Output every entry exactly as given.

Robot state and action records

__________

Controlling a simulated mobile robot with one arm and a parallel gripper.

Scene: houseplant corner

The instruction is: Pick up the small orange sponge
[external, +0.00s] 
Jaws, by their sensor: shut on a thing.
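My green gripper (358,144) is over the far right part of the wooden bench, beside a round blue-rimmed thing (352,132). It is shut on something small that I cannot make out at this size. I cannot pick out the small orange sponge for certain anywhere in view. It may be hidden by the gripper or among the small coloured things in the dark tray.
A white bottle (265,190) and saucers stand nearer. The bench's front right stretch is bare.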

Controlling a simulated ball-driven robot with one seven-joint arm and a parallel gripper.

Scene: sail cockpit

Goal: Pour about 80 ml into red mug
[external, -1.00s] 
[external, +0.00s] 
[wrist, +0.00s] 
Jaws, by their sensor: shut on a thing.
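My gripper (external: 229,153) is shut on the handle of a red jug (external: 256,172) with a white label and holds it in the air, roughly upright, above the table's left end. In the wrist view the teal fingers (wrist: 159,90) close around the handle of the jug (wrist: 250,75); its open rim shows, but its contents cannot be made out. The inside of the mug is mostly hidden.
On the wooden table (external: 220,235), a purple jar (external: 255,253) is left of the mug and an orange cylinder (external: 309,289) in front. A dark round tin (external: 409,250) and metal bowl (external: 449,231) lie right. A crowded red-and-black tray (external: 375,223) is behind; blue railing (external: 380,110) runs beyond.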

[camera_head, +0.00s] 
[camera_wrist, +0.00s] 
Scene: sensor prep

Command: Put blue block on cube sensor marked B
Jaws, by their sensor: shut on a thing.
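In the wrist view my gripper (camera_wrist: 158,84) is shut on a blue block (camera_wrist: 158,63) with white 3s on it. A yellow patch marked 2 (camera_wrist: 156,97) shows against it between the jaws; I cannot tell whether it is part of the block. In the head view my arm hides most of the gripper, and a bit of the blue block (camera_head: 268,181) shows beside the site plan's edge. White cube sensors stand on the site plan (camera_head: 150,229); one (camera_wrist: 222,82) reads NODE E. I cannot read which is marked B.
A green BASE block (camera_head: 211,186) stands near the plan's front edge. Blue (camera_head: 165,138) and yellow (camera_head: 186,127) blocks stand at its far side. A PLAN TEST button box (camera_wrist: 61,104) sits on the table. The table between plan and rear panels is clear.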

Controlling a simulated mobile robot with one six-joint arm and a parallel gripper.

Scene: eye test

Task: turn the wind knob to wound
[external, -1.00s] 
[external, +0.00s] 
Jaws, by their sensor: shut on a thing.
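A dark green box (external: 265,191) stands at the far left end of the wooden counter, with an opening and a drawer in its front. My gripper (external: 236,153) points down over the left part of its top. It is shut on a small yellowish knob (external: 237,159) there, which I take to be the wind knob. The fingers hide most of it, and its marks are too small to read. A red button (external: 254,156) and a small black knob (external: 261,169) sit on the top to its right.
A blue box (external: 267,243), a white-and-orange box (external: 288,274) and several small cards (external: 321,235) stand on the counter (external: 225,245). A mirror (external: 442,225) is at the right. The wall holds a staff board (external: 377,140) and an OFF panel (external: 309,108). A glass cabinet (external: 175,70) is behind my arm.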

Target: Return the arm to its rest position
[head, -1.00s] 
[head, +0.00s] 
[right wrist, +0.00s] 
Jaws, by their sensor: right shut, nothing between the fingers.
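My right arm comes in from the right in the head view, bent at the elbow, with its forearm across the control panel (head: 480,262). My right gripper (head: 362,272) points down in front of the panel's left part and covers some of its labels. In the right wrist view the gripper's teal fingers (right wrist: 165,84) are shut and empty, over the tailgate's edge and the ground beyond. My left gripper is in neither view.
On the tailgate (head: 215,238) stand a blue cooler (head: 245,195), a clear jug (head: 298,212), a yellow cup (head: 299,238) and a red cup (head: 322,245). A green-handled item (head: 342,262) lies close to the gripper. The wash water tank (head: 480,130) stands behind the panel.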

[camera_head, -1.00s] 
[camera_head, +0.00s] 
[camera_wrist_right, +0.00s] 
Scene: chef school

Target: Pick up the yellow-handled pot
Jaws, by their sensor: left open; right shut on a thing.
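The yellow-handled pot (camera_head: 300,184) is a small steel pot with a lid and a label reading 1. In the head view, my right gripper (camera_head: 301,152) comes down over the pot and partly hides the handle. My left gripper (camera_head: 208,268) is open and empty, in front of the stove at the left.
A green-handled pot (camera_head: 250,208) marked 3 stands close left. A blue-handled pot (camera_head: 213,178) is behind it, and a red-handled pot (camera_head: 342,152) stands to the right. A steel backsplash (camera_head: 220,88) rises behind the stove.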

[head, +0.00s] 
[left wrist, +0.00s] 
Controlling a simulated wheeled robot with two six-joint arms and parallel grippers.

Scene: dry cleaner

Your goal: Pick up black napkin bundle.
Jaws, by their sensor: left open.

__________

- Response below
Controlling a simulated mobile robot with one arm and a parallel gripper.

Scene: houseplant corner

The instruction is: Pick up the small orange sponge
[external, +0.00s] 
Jaws, by their sensor: shut on a thing.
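My green gripper (358,144) is over the far right part of the wooden bench, beside a round blue-rimmed thing (352,132). It is shut on something small that I cannot make out at this size. I cannot pick out the small orange sponge for certain anywhere in view. It may be hidden by the gripper or among the small coloured things in the dark tray.
A white bottle (265,190) and saucers stand nearer. The bench's front right stretch is bare.

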Controlling a simulated ball-driven robot with one seven-joint arm and a parallel gripper.

Scene: sail cockpit

Goal: Pour about 80 ml into red mug
[external, -1.00s] 
[external, +0.00s] 
[wrist, +0.00s] 
Jaws, by their sensor: shut on a thing.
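My gripper (external: 229,153) is shut on the handle of a red jug (external: 256,172) with a white label and holds it in the air, roughly upright, above the table's left end. In the wrist view the teal fingers (wrist: 159,90) close around the handle of the jug (wrist: 250,75); its open rim shows, but its contents cannot be made out. The inside of the mug is mostly hidden.
On the wooden table (external: 220,235), a purple jar (external: 255,253) is left of the mug and an orange cylinder (external: 309,289) in front. A dark round tin (external: 409,250) and metal bowl (external: 449,231) lie right. A crowded red-and-black tray (external: 375,223) is behind; blue railing (external: 380,110) runs beyond.

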[camera_head, +0.00s] 
[camera_wrist, +0.00s] 
Scene: sensor prep

Command: Put blue block on cube sensor marked B
Jaws, by their sensor: shut on a thing.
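In the wrist view my gripper (camera_wrist: 158,84) is shut on a blue block (camera_wrist: 158,63) with white 3s on it. A yellow patch marked 2 (camera_wrist: 156,97) shows against it between the jaws; I cannot tell whether it is part of the block. In the head view my arm hides most of the gripper, and a bit of the blue block (camera_head: 268,181) shows beside the site plan's edge. White cube sensors stand on the site plan (camera_head: 150,229); one (camera_wrist: 222,82) reads NODE E. I cannot read which is marked B.
A green BASE block (camera_head: 211,186) stands near the plan's front edge. Blue (camera_head: 165,138) and yellow (camera_head: 186,127) blocks stand at its far side. A PLAN TEST button box (camera_wrist: 61,104) sits on the table. The table between plan and rear panels is clear.

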Controlling a simulated mobile robot with one six-joint arm and a parallel gripper.

Scene: eye test

Task: turn the wind knob to wound
[external, -1.00s] 
[external, +0.00s] 
Jaws, by their sensor: shut on a thing.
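A dark green box (external: 265,191) stands at the far left end of the wooden counter, with an opening and a drawer in its front. My gripper (external: 236,153) points down over the left part of its top. It is shut on a small yellowish knob (external: 237,159) there, which I take to be the wind knob. The fingers hide most of it, and its marks are too small to read. A red button (external: 254,156) and a small black knob (external: 261,169) sit on the top to its right.
A blue box (external: 267,243), a white-and-orange box (external: 288,274) and several small cards (external: 321,235) stand on the counter (external: 225,245). A mirror (external: 442,225) is at the right. The wall holds a staff board (external: 377,140) and an OFF panel (external: 309,108). A glass cabinet (external: 175,70) is behind my arm.

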Target: Return the arm to its rest position
[head, -1.00s] 
[head, +0.00s] 
[right wrist, +0.00s] 
Jaws, by their sensor: right shut, nothing between the fingers.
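My right arm comes in from the right in the head view, bent at the elbow, with its forearm across the control panel (head: 480,262). My right gripper (head: 362,272) points down in front of the panel's left part and covers some of its labels. In the right wrist view the gripper's teal fingers (right wrist: 165,84) are shut and empty, over the tailgate's edge and the ground beyond. My left gripper is in neither view.
On the tailgate (head: 215,238) stand a blue cooler (head: 245,195), a clear jug (head: 298,212), a yellow cup (head: 299,238) and a red cup (head: 322,245). A green-handled item (head: 342,262) lies close to the gripper. The wash water tank (head: 480,130) stands behind the panel.

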[camera_head, -1.00s] 
[camera_head, +0.00s] 
[camera_wrist_right, +0.00s] 
Scene: chef school

Target: Pick up the yellow-handled pot
Jaws, by their sensor: left open; right shut on a thing.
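The yellow-handled pot (camera_head: 300,184) is a small steel pot with a lid and a label reading 1. In the head view, my right gripper (camera_head: 301,152) comes down over the pot and partly hides the handle. My left gripper (camera_head: 208,268) is open and empty, in front of the stove at the left.
A green-handled pot (camera_head: 250,208) marked 3 stands close left. A blue-handled pot (camera_head: 213,178) is behind it, and a red-handled pot (camera_head: 342,152) stands to the right. A steel backsplash (camera_head: 220,88) rises behind the stove.

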[head, +0.00s] 
[left wrist, +0.00s] 
Controlling a simulated wheeled robot with two six-joint arms and parallel grippers.

Scene: dry cleaner

Your goal: Pick up black napkin bundle.
Jaws, by their sensor: left open.

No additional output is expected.